Les études du déplacement et de la réinstallation dans le cadre d'opérations minières continuent de mettre en lumière des taux continûment élevés d'appauvrissement parmi les personnes déplacées[1] ainsi que la faiblesse des pratiques de renforcement et de gestion des connaissances du secteur minier en matière de respect des normes internationales.[2] Les répercussions de cette situation sont considérables. Les communautés d'accueil et réinstallées devront faire face à des risques accrus de violation de leurs droits humains, de pauvreté et d'instabilité sociale. Les autorités devront assumer les responsabilités à long terme qui découlent du déplacement, et seront notamment sous pression pour répondre aux risques d'appauvrissement dans les zones reculées. Les entreprises feront face à un plus large mouvement d'opposition et à une augmentation de leurs risques réputationnels, tandis que leurs coûts d'exploitation augmenteront si les questions de réinstallation restent irrésolues. Enfin, les institutions financières internationales (IFI) seront soumises à un examen plus rapproché par le public relativement à leur adoption de pratiques de diligence requise vis-à-vis des droits humains avant d'accorder des prêts au secteur de l'extraction minière, ce dont elles ressentiront les conséquences.
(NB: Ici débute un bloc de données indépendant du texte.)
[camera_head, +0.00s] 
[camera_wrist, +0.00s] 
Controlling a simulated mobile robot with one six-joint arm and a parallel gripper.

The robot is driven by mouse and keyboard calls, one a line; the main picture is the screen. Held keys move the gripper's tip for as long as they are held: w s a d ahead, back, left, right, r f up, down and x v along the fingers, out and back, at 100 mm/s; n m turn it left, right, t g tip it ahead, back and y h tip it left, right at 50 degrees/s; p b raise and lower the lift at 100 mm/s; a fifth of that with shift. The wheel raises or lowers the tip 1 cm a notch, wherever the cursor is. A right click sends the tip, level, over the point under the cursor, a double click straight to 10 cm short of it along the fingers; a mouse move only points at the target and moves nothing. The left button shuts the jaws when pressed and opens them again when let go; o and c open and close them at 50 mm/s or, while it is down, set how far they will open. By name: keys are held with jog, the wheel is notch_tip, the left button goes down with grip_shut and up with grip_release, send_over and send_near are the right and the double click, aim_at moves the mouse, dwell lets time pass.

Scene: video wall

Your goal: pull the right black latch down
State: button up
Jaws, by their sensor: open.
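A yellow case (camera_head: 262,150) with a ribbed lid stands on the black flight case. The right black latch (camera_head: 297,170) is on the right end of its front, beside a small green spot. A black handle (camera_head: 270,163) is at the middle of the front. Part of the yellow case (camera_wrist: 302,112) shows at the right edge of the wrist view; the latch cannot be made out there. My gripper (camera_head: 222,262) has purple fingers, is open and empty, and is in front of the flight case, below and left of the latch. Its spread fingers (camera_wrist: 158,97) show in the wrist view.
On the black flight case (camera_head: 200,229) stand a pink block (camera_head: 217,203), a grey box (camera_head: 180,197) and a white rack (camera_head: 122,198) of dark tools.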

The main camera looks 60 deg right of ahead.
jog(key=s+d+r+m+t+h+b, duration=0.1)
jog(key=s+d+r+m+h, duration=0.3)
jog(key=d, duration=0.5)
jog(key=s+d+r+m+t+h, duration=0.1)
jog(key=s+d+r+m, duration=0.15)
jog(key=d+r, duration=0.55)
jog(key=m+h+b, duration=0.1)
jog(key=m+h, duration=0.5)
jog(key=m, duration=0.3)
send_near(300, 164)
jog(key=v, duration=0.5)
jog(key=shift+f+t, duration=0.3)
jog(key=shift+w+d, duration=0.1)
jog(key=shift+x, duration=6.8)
En 2001, la Banque mondiale a établi sa politique opérationnelle sur la réinstallation forcée (OP 4.12), basée sur un ensemble de risques connus en matière de déplacement et de réinstallation, en vue de guider les prêteurs et les États relativement au processus de diligence requise à suivre pour les projets de développement de grande échelle. Le modèle des risques d'appauvrissement et développement pour la réinstallation de Michael Cernea[3] est largement reconnu comme le fondement conceptuel du cadre de la politique de réinstallation de la Banque mondiale ainsi que de la norme de performance no5 de la Société financière internationale (SFI) concernant l'acquisition de terres et la réinstallation involontaire.[4] Cette dernière est devenue la norme internationale par défaut pour le secteur minier et, bien que les organisations de la société civile n'aient pas ouvertement avalisé les normes de la SFI, il est toutefois accepté, en pratique, que ces normes représentent un seuil de protection minimum pour les populations concernées contre les risques connus liés à la réinstallation.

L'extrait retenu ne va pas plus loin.